Locate, in the data below, the line that contains "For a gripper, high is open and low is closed" and the line that contains "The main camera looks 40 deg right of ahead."; reproduce exactly those two lines and every line between them, nothing more.

********

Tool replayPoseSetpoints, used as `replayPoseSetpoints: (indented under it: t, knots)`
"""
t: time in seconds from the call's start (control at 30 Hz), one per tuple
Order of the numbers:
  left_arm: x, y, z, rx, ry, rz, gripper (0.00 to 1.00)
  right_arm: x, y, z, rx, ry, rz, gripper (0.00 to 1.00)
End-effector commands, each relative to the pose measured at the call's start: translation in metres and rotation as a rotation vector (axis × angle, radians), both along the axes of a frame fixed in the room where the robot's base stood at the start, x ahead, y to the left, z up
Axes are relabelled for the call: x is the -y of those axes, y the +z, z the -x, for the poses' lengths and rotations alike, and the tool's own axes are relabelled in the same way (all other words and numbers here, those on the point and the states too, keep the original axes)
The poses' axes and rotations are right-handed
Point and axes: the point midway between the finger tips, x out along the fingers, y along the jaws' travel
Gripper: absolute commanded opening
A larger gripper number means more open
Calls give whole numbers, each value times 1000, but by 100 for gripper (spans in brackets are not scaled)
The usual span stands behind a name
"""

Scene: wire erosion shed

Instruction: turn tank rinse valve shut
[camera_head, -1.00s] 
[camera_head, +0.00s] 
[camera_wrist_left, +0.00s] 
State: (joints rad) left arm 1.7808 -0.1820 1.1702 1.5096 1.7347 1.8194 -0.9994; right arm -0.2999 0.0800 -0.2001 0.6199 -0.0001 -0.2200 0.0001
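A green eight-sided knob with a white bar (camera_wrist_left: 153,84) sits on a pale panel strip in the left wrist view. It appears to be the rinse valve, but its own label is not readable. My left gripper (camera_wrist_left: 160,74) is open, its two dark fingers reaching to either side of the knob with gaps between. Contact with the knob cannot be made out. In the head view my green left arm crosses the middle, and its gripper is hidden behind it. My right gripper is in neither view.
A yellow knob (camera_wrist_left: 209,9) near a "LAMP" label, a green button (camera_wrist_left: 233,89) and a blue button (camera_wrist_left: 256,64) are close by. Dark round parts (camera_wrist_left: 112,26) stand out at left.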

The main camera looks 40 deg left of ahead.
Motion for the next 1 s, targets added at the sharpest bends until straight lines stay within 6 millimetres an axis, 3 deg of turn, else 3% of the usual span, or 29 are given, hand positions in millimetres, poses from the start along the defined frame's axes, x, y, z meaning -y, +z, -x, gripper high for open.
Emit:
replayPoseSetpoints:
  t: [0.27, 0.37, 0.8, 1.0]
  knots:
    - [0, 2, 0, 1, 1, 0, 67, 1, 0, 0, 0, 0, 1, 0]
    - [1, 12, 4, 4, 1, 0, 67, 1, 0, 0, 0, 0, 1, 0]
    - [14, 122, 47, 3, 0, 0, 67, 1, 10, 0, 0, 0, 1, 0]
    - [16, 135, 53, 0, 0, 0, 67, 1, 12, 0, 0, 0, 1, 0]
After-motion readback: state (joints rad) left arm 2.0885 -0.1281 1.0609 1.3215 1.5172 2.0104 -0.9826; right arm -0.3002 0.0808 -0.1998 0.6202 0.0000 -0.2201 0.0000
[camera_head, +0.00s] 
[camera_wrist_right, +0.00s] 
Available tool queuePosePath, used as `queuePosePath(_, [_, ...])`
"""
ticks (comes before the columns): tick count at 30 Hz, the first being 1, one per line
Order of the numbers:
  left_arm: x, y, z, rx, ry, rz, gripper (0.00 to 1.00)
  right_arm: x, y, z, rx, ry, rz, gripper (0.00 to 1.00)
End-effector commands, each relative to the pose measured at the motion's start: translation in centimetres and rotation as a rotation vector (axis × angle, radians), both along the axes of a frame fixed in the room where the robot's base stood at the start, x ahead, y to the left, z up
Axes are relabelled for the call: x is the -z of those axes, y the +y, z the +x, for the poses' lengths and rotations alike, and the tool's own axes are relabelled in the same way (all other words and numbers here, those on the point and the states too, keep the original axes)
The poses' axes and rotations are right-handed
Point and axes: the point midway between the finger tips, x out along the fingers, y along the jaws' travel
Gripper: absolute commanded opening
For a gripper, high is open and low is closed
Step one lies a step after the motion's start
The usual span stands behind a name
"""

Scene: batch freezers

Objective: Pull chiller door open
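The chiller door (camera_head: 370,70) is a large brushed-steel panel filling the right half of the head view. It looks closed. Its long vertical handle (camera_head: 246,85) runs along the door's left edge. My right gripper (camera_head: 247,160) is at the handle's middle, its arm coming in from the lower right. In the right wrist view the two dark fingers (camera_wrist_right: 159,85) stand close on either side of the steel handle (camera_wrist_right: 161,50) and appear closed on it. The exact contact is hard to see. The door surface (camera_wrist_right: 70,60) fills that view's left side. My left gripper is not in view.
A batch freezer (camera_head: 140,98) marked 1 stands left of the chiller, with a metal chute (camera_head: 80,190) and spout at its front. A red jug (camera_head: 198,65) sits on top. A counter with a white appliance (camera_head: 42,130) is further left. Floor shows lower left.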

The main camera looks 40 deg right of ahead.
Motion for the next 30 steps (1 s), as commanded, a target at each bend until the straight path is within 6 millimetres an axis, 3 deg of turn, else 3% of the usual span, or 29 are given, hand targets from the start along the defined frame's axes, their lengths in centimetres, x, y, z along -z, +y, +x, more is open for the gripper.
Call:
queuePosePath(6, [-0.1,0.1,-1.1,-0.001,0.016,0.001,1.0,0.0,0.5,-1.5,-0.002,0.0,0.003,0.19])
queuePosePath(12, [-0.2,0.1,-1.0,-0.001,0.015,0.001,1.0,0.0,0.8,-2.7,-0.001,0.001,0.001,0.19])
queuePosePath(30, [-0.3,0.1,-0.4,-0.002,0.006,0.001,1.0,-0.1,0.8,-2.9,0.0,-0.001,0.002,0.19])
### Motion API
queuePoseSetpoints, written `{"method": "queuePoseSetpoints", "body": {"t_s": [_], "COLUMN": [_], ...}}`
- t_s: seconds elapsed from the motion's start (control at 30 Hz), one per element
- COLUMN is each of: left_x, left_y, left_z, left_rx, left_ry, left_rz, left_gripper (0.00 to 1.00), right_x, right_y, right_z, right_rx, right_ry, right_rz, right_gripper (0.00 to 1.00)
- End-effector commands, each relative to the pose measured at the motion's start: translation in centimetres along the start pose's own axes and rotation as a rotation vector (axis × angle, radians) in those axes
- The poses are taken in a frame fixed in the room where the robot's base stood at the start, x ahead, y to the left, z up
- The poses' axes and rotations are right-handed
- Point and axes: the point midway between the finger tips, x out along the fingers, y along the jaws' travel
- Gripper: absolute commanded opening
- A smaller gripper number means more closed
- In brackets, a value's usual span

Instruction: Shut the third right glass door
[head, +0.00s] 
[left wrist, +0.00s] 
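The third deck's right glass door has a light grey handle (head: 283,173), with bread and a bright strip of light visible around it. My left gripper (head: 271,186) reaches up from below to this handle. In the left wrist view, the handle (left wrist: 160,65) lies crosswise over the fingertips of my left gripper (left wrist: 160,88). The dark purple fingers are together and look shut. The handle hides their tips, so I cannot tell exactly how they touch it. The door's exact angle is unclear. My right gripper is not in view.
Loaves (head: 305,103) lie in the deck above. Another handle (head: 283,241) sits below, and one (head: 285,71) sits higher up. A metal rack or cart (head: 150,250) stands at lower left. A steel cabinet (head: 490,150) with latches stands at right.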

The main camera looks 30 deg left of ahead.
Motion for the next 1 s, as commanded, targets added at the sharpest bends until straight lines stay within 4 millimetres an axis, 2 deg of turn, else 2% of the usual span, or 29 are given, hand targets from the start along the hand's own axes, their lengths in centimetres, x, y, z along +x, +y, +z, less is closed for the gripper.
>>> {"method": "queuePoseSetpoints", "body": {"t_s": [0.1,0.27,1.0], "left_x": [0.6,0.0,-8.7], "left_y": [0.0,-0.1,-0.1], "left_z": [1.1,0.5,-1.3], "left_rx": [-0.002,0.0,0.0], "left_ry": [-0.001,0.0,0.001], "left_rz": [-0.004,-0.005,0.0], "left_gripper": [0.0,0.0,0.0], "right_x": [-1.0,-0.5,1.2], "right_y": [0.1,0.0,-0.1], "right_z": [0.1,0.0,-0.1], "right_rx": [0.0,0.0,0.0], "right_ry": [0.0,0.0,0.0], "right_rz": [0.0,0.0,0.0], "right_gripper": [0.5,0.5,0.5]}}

********

■ ANSWER FOR THE TASK
For a gripper, high is open and low is closed
Step one lies a step after the motion's start
The usual span stands behind a name
"""

Scene: batch freezers

Objective: Pull chiller door open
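The chiller door (camera_head: 370,70) is a large brushed-steel panel filling the right half of the head view. It looks closed. Its long vertical handle (camera_head: 246,85) runs along the door's left edge. My right gripper (camera_head: 247,160) is at the handle's middle, its arm coming in from the lower right. In the right wrist view the two dark fingers (camera_wrist_right: 159,85) stand close on either side of the steel handle (camera_wrist_right: 161,50) and appear closed on it. The exact contact is hard to see. The door surface (camera_wrist_right: 70,60) fills that view's left side. My left gripper is not in view.
A batch freezer (camera_head: 140,98) marked 1 stands left of the chiller, with a metal chute (camera_head: 80,190) and spout at its front. A red jug (camera_head: 198,65) sits on top. A counter with a white appliance (camera_head: 42,130) is further left. Floor shows lower left.

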The main camera looks 40 deg right of ahead.

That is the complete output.